I must say, the 17th of December is a very appropriate day to offer a Mass of thanksgiving, as we do today after the occasion of the ordination of Fr Adalbert Imperial! For on this day, we not only have the very rich readings we’ve just heard, which I’ll come to in a moment, but today also begins the sequence of the seven “O” antiphons which the Church has sung at Vespers since at least the 8th century. The “O” antiphons each begin with the vocative expression “O”, followed by one of the titles for Jesus. O Sapientia. O Adonai. O Radix Jesse. O Clavis David. O Oriens. O Rex Gentium. O Emmanuel –O Wisdom! O my Lord! O Root of Jesse! O Key of David! O rising sun! O king of the nations! O Emmanuel!– And when you take the first letter of each of these Latin titles, together they spell out SARCORE, which is not a word at all. But read backwards, they spell ERO CRAS, which in Latin means “tomorrow I will be”, as in, ‘tomorrow I’ll arrive.’ In other words, the “O” antiphons begin the countdown for Jesus’ imminent arrival.
And this brings me to the point I wish to make today. Fr Adalbert would be the first to say, today’s thanksgiving Mass is not about him. Yes, we certainly give thanks for the gift of his ordination and all God has done in and for him up until this point. But the story of Fr Adalbert Imperial, and indeed the story of each and every one of us here today, finds itself inserted into a much greater story. A story, I might add, that is imperfect and messy. We’ve heard that story proclaimed in our Gospel today. You see, more than being a long and boring list of names, the genealogy of Jesus traces the threads of God’s saving work through the unpredictable and at times horrifying twists and turns of human history: through war and peace, love found and love lost, families born and torn, rivalry and friendship, covenants formed and broken, personal sin and redemption, fidelity and betrayal, kingdoms built and kingdoms fallen, death and new birth, all of which we see in this genealogy somehow tied together by the same “bands of love” with which the Lord secretly and mysteriously brings about the saving purposes of his providence. Consider the complex family tree of our Lord: Abraham was a great man of faith who trusted God blindly. Judah the son of Jacob was the brains behind the selling of his little brother Joseph into slavery, resulting in the Israelites’ sojourn in Egypt. Rahab was a prostitute who risked her life and betrayed her country for the Lord. David was an adulterer and a murderer, and yet a great ruler and king after God’s own heart. Many in Jesus’ genealogy were idolaters, including the illustrious and wise king Solomon who worshipped demons and erected shrines in their honour. Ahaz was an evil king who offered his son as a burn offering to Moloch, just to name a few of our Lord’s colourful ancestors… If you think your family is rough, just have a look at our Lord’s!

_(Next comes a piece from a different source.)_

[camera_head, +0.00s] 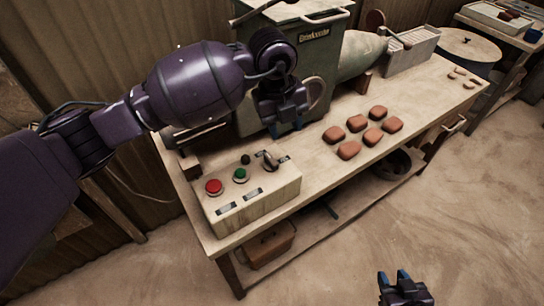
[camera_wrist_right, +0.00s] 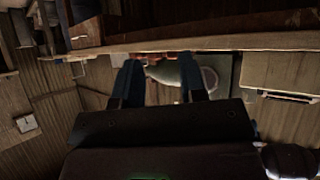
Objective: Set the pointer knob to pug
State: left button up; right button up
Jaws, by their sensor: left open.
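The pointer knob (camera_head: 270,159) is a dark knob at the back right of the pale control box (camera_head: 262,207). A small label (camera_head: 285,157) sits beside it, too small to read, so I cannot tell which setting it points to. My left gripper (camera_head: 287,124) hangs above and behind the knob, in front of the green machine, apart from the knob and open. My right gripper (camera_head: 394,276) is low at the front, away from the bench. Its two blue fingers stand apart with nothing between them in the right wrist view (camera_wrist_right: 163,85).
The box also bears a red button (camera_head: 214,187), a green button (camera_head: 240,175) and a small black knob (camera_head: 245,159). The green machine (camera_head: 325,70) stands behind. Several reddish tiles (camera_head: 349,150) lie on the bench (camera_head: 425,90) to the right. The floor in front is clear.

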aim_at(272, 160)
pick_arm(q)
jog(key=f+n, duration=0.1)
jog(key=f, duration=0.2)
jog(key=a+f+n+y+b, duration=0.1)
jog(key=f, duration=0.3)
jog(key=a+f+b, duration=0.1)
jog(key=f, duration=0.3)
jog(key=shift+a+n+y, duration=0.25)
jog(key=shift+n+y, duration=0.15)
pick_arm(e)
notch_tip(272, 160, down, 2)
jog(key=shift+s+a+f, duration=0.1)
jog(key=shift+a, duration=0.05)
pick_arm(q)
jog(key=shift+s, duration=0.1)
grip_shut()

Our Lord’s genealogy shows us how God truly inserts himself into the twists and turns of our history, of our lives– and our being here today is no exception. At some point or other, providence has inserted Jesus into our personal life stories, and has in turn inserted us into his story of salvation. And again, through some stroke of providence, our lives have therefore been inserted into each other’s, such that we find ourselves here today at the thanksgiving Mass of Fr Adalbert, whose life, after many ups and downs, has been joined to that of Jesus Christ our Lord. Dear brothers and sisters, these facts, along with the genealogy we have heard, speak to us of the mystery of the Incarnation. The Incarnation is not just about God becoming flesh. It is something far more profound and broader in scope.
The genealogy suggests rather that the Incarnation is something which simultaneously seeps back in time and forward in time, like the roots of a tree slowly growing and spreading until it embraces everything. Our God is inserted into a family tree, the roots of which go back far into the history of human sin and salvation, and they extend forward into the messy histories of each and every one of us who are adopted by grace into God’s family, the Church. By God’s graceful providence, the roots of our Lord’s history reach into our lives and tie us together, who would otherwise likely have nothing to do with each other.

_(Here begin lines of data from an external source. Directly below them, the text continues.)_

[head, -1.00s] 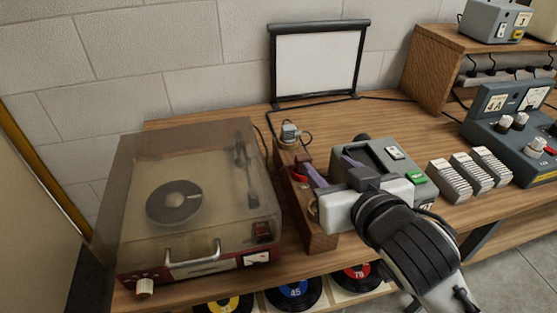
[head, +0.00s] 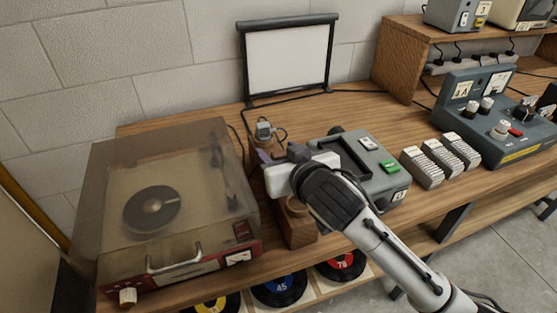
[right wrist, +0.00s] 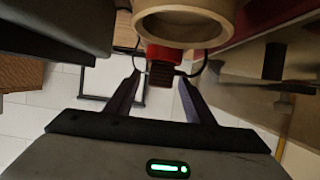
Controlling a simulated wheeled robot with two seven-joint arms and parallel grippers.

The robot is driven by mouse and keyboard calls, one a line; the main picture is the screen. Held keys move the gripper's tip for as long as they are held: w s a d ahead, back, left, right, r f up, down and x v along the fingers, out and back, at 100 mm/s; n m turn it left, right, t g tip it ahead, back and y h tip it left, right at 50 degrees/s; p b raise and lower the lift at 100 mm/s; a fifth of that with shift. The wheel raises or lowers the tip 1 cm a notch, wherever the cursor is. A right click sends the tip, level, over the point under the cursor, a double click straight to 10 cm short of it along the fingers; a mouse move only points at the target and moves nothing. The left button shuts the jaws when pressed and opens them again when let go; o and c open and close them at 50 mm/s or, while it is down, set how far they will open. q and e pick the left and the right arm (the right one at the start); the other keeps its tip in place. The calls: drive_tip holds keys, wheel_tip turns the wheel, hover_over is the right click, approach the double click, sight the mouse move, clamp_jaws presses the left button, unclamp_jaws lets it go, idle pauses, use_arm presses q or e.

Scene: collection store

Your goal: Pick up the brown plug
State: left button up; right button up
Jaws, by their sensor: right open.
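In the right wrist view a dark brown ribbed piece, which looks like the brown plug (right wrist: 160,74), hangs below a red collar (right wrist: 163,52). It lies between the two spread fingers of my right gripper (right wrist: 160,88), with gaps on both sides. In the head view my right gripper (head: 268,160) is over the wooden stand (head: 297,228), between the record player and the grey device. The gripper and arm hide the brown plug there. My left gripper is not in view.
The record player (head: 162,215) with its clear lid is close on the left. A grey plug (head: 263,131) with a cable sits at the back of the stand. The grey device (head: 385,185) is close on the right. A small screen (head: 288,60) stands behind.

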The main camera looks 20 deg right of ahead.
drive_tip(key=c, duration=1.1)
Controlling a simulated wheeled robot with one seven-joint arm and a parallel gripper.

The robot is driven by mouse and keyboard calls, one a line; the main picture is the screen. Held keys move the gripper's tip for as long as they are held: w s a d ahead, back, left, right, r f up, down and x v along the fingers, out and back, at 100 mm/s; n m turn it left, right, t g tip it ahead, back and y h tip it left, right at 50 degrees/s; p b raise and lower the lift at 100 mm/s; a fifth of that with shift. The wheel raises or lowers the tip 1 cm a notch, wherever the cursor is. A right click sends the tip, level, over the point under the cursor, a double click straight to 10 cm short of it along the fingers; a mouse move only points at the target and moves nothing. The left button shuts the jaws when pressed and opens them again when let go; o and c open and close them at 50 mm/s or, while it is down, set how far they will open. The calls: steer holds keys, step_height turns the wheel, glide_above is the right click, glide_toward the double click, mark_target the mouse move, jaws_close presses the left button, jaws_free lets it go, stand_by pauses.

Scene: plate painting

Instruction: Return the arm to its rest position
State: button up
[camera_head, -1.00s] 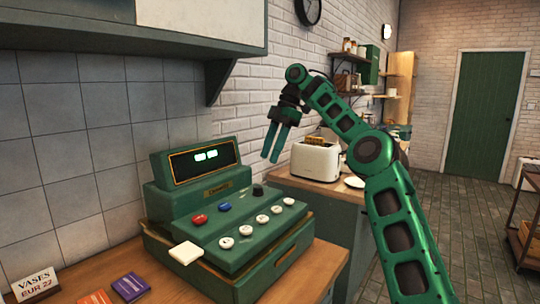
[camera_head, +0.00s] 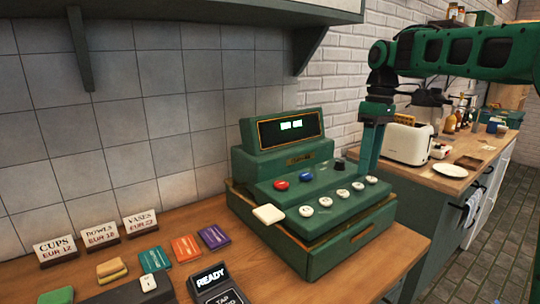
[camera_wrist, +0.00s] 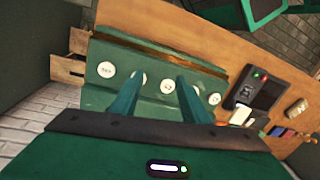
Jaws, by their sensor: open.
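My green arm reaches in from the upper right of the head view. My gripper (camera_head: 372,140) points downward at the right end of the green cash register (camera_head: 290,160), close to its white round keys. In the wrist view my gripper (camera_wrist: 158,98) shows two green fingers spread apart with nothing between them. The register's keys show behind and between the fingers there. Whether the fingertips touch the register cannot be told.
The wooden counter (camera_head: 190,280) holds price signs (camera_head: 100,235), coloured cards (camera_head: 186,248) and a card reader (camera_head: 212,285). A white toaster (camera_head: 407,143) and a plate (camera_head: 450,170) stand on the right counter. A shelf cabinet hangs above.

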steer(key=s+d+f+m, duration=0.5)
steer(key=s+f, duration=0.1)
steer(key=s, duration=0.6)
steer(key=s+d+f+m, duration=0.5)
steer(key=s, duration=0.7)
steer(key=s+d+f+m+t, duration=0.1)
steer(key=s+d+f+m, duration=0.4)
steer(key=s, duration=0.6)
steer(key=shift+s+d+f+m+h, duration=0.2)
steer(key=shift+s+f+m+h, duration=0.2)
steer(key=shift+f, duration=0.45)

Brothers and sisters, that process of the Lord becoming incarnate in our lives and at the same time “incarnating” our lives into his life, is happening right now, even as I speak. Our “O” antiphons, which commence today, remind us of this reality as they proclaim, “tomorrow I will be”, leading us to contemplate this mystery of the Incarnation that Christmas presents to us. What is more, in just a moment we will consecrate the Blessed Eucharist, which IS the Incarnation. As we receive the Word-made-flesh into our flesh, the roots of our Lord’s Incarnation interweave further and more deeply into our personal stories of sin and salvation. Dear Fr Adalbert, it was for this above all that you were ordained. To be yourself an alter Christus in whom the people may discern the Lord Jesus, and to offer the awesome sacrifice that inserts our Lord Jesus more deeply into their lives. It is this mystery that you now dare to approach for the first time as a priest, with your brother priests, for the people of God before you. In faith, reverence and fear of God, let us attend, and let us make this holy offering in peace.